Instructions to follow
Will you output all of the data below exactly, omitting the images?

--- start of Dataset content ---

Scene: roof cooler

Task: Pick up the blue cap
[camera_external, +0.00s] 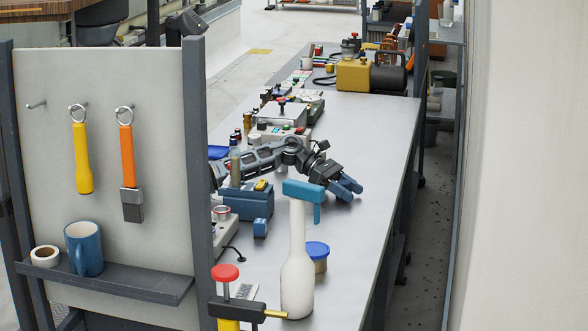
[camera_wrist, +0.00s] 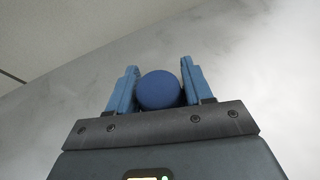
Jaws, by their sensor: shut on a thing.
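In the wrist view, a round, dark blue cap (camera_wrist: 159,90) sits between the two blue fingers of my gripper (camera_wrist: 160,68). The fingers are shut on its sides. In the external view, my gripper (camera_external: 346,187) is over the right part of the grey bench, behind the white spray bottle. The cap cannot be told apart from the blue fingers there. I cannot tell how high above the bench it is.
A white bottle with a teal head (camera_external: 298,275) stands at the bench's near end, beside a jar with a blue lid (camera_external: 317,250). A blue box (camera_external: 248,203) lies left of the gripper. The grey bench (camera_external: 375,150) is clear further back on the right.

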--- end of Dataset content ---

Output below
Scene: roof cooler

Task: Pick up the blue cap
[camera_external, +0.00s] 
[camera_wrist, +0.00s] 
Jaws, by their sensor: shut on a thing.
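In the wrist view, a round, dark blue cap (camera_wrist: 159,90) sits between the two blue fingers of my gripper (camera_wrist: 160,68). The fingers are shut on its sides. In the external view, my gripper (camera_external: 346,187) is over the right part of the grey bench, behind the white spray bottle. The cap cannot be told apart from the blue fingers there. I cannot tell how high above the bench it is.
A white bottle with a teal head (camera_external: 298,275) stands at the bench's near end, beside a jar with a blue lid (camera_external: 317,250). A blue box (camera_external: 248,203) lies left of the gripper. The grey bench (camera_external: 375,150) is clear further back on the right.

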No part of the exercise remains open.